Kindness


Schaut aus wie der frische Evan Dando, ist aber eine Disco-Funk-Maschine

Ui, hier öffnet sich die Sound/Lichtbild-Schere aber besonders weit: Wer ein Foto von Adam Bainbridge zu sehen bekommt, zum Beispiel auf dem Cover seines Debüts World, You Need A Change Of Mind, auf dem er durch die langen Strähnen seines fließenden Haars ernst in die Welt blickt, fühlt sich an die frühen Lemonheads erinnert. Doch Adam dealt mit ganz anderen Geistern der 80er-Jahre. Auch wenn das erste Stück, mit dem der Junge 2009 mit einem Single-Release auf Moshi Moshi aufmerksam machte, ein schwebendes Cover von „Swingin‘ Party“ war, einem Stück der Alternative-Rock-Pioniere The Replacements. Fragt man jedoch den Sohn einer indischen Mutter und eines englischen Vaters nach seinen Vorbildern, nennt er Grace Jones, Discounderground-Ikone Walter Gibbons und Serge Gainsbourg in dessen Reggae-Phase. Wenn er zur Gitarre greift, spielt er Nile-Rodgers-Licks, und Slapbass-Einsatz und Saxofonsolo bietet er auch an. Und manchmal drehen er und Philippe Zdar (Cassius; arbeitete u.a. mit Phoenix und Chromeo) seinen druckvollen, gefilterten Groove derart hoch, dass der sich sogar mit dem gewaltigen 80s-R’n’B-Sound eines Alexander O’Neal messen kann. Tatsache, dieser Typ ist eine veritable Disco-Funk-Maschine. Für „Black Music“-Partys in Stadtrand-Diskotheken wird ihn trotzdem keiner buchen, weil ihm zwar nicht die Hooks, aber die eindeutigen Hits abgehen. Wie bei Ariel Pink klingt diese Musik nicht wie früher, sondern wie eine Erinnerung daran, an der man sich allerdings ordentlich berauschen kann. Bleibt noch die Frage, was Adam eigentlich so lange getrieben hat, seit dem Release seiner ersten Single. Sich von Musikbusiness-„Partnern“ hinhalten und ausnehmen lassen – und darauf warten, dass Philippe Zdar endlich zusagt. „Erst als ich ihm klar machte, dass ich mit keinem anderen zusammenarbeiten kann, sagte Philippe:, Wenn das so ist, dann lass es uns machen.‘ Und es wurde genau so, wie ich es mir vorgestellt hatte.“

Albumkritik S. 86

* Adam Bainbridge studierte in Paris Fotografie, doch als ihm das Geld ausging, brach er es ab.
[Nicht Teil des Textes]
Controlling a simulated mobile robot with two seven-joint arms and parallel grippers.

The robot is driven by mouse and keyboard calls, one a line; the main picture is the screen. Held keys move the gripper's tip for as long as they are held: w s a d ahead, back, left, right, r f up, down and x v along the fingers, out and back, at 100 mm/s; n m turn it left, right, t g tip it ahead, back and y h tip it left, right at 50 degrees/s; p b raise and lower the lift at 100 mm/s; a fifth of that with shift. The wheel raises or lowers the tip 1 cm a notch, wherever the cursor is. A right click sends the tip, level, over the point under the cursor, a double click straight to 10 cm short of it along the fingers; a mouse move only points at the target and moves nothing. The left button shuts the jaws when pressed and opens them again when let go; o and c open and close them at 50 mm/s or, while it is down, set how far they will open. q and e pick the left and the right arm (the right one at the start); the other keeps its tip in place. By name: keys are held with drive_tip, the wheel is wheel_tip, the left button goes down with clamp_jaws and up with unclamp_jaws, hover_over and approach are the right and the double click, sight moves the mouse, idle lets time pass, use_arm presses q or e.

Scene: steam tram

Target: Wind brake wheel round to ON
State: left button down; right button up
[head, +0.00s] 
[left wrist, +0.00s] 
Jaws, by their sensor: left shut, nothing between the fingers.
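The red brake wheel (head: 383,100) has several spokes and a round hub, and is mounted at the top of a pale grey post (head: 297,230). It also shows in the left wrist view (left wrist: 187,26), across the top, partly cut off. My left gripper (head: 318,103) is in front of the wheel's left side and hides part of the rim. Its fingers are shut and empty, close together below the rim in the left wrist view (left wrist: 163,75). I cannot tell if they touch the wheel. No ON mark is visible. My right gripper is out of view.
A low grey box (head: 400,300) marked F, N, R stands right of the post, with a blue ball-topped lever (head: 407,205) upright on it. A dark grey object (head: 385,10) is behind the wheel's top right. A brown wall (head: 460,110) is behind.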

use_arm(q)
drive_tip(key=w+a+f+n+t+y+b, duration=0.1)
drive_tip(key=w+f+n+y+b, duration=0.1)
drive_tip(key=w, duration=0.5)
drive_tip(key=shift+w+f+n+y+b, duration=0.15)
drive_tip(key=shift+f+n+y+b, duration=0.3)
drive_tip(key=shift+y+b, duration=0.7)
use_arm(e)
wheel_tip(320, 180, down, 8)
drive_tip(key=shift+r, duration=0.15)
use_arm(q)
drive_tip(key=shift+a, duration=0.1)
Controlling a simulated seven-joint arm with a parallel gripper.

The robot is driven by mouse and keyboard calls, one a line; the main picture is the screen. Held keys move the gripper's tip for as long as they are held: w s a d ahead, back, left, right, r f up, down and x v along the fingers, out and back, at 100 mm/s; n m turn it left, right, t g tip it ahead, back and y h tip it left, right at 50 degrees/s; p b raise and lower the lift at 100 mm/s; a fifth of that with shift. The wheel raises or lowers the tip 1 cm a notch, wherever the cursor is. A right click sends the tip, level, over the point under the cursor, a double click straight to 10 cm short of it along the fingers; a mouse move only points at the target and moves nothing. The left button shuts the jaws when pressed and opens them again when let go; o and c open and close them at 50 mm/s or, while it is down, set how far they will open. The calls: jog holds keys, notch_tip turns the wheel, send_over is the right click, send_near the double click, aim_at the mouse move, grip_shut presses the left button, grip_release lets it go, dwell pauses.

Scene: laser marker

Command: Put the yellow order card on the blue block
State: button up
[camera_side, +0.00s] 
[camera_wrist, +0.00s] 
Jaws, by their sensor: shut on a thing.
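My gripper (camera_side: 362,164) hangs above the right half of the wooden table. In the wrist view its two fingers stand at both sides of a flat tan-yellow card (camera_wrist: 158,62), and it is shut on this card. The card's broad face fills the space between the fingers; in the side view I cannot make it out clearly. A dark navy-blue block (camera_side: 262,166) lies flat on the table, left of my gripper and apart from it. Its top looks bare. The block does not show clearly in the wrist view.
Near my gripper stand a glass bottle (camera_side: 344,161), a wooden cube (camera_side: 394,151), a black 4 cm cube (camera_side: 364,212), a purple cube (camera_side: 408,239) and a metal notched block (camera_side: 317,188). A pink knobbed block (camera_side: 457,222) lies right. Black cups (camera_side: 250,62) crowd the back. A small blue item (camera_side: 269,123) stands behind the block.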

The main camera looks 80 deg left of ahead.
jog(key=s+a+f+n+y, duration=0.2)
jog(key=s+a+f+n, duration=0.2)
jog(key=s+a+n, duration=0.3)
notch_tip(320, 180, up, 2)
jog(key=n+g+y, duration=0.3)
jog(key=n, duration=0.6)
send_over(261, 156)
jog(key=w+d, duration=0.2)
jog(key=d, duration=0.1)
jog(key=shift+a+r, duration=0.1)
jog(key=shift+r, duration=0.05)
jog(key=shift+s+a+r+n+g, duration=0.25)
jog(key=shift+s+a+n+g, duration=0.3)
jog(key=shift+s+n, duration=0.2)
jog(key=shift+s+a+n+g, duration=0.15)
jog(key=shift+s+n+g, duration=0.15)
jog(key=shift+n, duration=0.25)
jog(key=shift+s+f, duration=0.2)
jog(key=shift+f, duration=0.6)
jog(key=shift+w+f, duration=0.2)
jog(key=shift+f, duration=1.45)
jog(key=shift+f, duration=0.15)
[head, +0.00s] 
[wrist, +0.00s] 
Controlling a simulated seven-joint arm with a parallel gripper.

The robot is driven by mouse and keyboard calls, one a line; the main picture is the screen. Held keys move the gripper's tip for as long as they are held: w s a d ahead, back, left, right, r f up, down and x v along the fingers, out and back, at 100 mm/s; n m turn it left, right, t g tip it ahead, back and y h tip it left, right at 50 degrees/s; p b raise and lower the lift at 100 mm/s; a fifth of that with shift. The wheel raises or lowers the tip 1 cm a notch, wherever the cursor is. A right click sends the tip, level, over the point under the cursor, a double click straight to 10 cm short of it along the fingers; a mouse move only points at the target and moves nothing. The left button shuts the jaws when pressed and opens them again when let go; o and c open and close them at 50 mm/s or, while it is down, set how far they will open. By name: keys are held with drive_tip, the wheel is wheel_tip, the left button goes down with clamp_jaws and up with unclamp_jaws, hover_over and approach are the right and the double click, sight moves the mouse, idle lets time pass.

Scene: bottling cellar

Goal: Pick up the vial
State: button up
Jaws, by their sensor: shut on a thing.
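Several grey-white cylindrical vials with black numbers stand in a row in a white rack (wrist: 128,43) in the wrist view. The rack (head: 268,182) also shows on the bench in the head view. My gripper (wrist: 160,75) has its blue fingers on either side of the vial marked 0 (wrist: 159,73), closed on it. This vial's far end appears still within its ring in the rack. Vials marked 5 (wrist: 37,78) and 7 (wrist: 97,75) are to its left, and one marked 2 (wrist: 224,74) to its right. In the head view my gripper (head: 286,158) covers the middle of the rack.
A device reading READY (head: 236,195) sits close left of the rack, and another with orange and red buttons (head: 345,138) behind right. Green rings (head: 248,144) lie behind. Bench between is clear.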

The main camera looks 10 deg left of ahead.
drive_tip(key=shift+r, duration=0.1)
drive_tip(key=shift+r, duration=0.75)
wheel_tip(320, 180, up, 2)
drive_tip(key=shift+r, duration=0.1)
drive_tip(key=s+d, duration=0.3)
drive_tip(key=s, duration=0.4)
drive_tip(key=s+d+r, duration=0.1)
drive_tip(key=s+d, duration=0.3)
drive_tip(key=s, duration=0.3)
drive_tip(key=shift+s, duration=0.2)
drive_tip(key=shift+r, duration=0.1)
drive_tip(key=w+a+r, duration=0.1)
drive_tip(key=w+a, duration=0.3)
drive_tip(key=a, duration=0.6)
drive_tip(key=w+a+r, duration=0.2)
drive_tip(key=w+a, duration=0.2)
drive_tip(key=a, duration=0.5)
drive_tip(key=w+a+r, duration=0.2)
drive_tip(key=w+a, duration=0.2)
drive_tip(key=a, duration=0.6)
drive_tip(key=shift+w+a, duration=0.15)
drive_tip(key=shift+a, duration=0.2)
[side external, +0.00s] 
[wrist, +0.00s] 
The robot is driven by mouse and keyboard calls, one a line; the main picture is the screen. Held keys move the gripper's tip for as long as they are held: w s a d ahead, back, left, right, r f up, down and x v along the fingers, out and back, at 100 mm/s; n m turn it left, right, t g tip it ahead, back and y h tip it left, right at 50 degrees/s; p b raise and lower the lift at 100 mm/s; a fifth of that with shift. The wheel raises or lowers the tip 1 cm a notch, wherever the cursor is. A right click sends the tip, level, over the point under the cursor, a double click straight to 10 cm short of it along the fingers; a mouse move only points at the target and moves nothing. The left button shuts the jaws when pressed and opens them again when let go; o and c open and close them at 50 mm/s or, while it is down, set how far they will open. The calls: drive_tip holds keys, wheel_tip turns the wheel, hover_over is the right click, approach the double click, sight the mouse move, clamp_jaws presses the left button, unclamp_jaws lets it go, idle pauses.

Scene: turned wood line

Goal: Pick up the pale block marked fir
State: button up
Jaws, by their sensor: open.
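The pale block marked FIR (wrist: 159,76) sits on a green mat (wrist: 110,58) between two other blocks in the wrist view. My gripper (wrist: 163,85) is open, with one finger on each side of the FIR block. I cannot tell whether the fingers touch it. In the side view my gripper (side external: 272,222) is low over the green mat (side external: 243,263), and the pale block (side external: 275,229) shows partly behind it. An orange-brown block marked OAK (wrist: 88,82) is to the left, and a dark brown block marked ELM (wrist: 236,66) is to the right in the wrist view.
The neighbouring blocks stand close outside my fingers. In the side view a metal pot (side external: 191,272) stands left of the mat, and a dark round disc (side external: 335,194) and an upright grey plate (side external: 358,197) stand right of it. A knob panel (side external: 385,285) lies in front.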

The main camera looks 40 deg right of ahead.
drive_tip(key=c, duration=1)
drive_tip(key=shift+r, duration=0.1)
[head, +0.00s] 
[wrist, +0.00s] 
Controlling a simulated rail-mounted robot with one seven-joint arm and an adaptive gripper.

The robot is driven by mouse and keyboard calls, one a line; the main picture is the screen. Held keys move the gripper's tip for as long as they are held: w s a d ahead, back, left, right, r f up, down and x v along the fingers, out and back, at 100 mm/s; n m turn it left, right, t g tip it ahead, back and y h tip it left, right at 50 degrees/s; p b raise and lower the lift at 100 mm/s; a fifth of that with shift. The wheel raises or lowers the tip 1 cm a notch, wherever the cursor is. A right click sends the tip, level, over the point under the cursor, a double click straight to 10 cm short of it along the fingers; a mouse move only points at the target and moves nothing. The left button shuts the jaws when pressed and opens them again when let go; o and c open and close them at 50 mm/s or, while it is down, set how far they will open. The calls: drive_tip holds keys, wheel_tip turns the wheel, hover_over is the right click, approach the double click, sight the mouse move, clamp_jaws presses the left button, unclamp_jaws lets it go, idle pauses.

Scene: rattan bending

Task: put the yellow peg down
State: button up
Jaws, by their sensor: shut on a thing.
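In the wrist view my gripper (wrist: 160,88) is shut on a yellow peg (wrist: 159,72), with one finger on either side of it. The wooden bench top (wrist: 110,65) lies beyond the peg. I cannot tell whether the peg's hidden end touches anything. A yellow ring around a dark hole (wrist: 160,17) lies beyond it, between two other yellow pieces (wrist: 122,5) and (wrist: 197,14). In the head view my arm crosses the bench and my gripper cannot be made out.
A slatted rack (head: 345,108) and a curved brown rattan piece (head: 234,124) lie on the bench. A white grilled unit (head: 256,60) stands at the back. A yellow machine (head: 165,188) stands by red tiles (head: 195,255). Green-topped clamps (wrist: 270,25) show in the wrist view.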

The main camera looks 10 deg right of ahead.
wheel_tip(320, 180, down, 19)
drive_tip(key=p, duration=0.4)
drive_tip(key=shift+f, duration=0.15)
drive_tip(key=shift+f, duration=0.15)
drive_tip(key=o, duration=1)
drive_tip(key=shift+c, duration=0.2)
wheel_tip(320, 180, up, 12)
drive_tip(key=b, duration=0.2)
Danach lebte er u.a. in Berlin als Fotograf und DJ.

* In Philadelphia konnte er als Gast eines arts residency-Programms in Ruhe an seiner Musik arbeiten.

* Der Song „Anyone Can Fall In Love“ ist ein Cover von Anita Dobsons Interpretation des Titelthemas der britischen Endlos-TV-Serie „EastEnders“.